At the forum, HDS presented their SRM roadmap. If it all comes to fruition then I'll be able to do my provisioning, monitoring and other storage management tasks using my Blackberry whilst sipping Pina Colada's on a Carribbean beach. Back in the real world, my concern is that if the existing tools don't even install cleanly, how am I expected to trust a tool which is moving my disks around dynamically in the background?

It's easy for me to target HDS in this instance but all vendors are equally culpable. I think there's a need for vendors to "walk before they can run". Personally, I'd have more trust in a software tool that was 100% reliable than one which offered me lots of new whizzy features. Vendors, get the basics sorted. Get confidence in your tools and build on that. That way I might get to do provisioning from the beach before I'm too old and grey to enjoy it.

Monday 5 March 2007

Backing Up Branches

I've spent the last few weeks being heavily involved in a storage performance issue.
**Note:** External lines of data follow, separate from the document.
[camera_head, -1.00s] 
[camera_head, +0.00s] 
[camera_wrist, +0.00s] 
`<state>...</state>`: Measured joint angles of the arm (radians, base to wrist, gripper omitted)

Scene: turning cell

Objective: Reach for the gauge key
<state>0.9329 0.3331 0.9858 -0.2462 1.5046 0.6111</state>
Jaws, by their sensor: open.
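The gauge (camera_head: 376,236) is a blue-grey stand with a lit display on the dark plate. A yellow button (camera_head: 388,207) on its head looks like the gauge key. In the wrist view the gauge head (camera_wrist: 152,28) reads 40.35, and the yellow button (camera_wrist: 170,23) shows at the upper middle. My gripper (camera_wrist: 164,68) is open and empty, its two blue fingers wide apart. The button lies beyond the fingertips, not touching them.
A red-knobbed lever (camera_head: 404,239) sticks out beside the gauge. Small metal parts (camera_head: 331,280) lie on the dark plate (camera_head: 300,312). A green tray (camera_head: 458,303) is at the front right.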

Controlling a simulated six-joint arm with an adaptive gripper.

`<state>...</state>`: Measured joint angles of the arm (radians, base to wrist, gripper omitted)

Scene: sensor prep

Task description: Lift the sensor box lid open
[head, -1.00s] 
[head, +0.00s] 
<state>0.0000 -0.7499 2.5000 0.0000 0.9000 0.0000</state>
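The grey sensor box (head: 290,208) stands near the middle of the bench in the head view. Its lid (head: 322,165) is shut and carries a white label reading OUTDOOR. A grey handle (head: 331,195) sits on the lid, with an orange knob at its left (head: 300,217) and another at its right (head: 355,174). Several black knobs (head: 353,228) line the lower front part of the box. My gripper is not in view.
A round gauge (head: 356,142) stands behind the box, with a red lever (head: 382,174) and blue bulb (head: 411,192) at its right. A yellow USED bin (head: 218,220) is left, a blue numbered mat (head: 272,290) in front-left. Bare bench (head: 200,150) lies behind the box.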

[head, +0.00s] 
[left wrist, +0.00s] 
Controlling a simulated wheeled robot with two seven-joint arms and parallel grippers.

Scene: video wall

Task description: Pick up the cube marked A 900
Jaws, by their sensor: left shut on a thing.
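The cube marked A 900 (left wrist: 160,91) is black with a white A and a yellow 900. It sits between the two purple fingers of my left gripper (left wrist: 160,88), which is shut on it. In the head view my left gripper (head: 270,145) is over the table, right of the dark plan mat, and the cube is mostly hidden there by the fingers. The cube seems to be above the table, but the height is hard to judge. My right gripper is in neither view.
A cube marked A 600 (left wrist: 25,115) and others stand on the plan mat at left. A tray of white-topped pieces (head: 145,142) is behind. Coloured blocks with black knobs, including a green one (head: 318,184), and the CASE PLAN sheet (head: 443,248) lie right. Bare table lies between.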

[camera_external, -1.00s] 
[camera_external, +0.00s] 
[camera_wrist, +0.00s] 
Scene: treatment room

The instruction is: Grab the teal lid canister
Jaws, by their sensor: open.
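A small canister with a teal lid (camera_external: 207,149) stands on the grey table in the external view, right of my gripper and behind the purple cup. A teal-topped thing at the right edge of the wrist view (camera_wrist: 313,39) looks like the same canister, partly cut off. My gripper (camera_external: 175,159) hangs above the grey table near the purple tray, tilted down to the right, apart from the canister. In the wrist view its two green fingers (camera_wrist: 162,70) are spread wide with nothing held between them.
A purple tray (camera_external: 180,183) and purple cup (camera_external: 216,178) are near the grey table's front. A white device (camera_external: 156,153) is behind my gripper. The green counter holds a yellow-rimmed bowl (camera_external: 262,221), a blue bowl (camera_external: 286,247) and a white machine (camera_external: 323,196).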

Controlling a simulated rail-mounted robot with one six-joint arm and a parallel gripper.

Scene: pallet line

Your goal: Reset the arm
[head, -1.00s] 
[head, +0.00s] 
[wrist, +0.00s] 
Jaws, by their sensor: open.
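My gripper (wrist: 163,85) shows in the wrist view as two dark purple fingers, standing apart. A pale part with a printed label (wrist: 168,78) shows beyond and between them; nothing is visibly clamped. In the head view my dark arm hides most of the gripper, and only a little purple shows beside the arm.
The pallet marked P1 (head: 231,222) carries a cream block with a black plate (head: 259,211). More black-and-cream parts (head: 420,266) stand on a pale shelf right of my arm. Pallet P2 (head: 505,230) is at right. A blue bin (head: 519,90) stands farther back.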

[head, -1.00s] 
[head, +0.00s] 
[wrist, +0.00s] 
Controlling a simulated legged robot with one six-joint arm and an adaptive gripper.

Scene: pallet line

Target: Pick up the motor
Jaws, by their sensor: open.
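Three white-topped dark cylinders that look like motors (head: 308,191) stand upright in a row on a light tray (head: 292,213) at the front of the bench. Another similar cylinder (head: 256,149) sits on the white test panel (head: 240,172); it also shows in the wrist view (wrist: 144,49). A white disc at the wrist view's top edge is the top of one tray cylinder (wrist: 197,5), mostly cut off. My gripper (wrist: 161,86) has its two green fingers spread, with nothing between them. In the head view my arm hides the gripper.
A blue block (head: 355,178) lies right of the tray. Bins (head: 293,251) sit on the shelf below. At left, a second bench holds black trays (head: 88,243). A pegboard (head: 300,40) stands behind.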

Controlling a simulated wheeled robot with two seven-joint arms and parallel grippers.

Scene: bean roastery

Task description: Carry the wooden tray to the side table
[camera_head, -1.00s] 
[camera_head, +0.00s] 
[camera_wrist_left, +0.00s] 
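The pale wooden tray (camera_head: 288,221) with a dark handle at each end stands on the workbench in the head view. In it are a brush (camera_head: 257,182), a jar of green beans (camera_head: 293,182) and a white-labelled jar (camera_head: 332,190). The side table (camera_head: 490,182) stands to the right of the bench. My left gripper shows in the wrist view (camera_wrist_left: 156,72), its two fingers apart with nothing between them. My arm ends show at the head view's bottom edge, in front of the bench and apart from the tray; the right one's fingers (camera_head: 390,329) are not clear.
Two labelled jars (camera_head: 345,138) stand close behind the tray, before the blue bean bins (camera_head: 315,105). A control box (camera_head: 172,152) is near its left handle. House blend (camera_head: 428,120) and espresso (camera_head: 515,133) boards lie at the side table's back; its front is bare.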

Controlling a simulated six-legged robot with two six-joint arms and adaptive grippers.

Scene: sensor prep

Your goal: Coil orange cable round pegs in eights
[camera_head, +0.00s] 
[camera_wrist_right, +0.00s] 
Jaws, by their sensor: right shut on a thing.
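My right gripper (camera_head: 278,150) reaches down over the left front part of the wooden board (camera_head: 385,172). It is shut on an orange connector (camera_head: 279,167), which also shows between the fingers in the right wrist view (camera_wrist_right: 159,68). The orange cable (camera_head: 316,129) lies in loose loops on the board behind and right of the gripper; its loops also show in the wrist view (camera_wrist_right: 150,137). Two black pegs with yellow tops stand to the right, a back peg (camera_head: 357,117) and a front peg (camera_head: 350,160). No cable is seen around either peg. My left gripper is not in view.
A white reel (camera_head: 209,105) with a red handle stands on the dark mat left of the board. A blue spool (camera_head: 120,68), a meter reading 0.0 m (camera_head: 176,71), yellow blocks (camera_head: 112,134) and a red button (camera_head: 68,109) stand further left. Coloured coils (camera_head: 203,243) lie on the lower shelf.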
Unfortunately I can't discuss the details as they're too sensitive (in fact, I can't even mention the TLA vendor in question), however it did make me think more about how we validate a storage architecture design will actually work.

As part of another piece of work I'm doing, I have been looking at getting branch or remote office data into core datacentre infrastructure, the premise being not to write tapes in remote locations and therefore be at risk of compromising personal information.

I've looked at a number of solutions, including the Symantec/Veritas PureDisk option (the flashy flash demo can be found here). What strikes me with this and other solutions is the lack of focus on data restores and meeting RTO and RPOs for applications that may run in branch locations. In fact, I think most products are aimed at the remote office which runs a small Windows implementation and therefore isn't worried too much about recovery time of their data.

The technologies such as PureDisk work by reducing the data flowing into the core datacentres, either by de-duplication, compression or both technologies. This is fine if (a) your data profile meets their view of compression (b) your applications/data produce a small percentage of changed data on a daily basis. Unfortunately for some applications this just doesn't occur. In addition, if you lose the site (or even easier, corrupt or lose the local metadata database) then you're looking at a total restore from core to recover an entire server. These solutions work on the basis that branch offices have low WAN bandwidth and the backup tools utilise this by making a small pipe appear as a much larger pipe through the aforementioned de-dupe and compression. This doesn't help if a full restore needs to be performed.

Some people may say "but you could manage the restore by sending a tape to the site containing the last backup" - however that defeats the original objective of keeping tapes out of the branch.
I'd like to see some real-world examples from Symantec/Veritas showing how long backup/restores would take with their product. Of course they're not going to provide that as it would immediately highlight the issues involved. Perhaps we need an independent backup testing lab to do that comparison for all backup products on the market.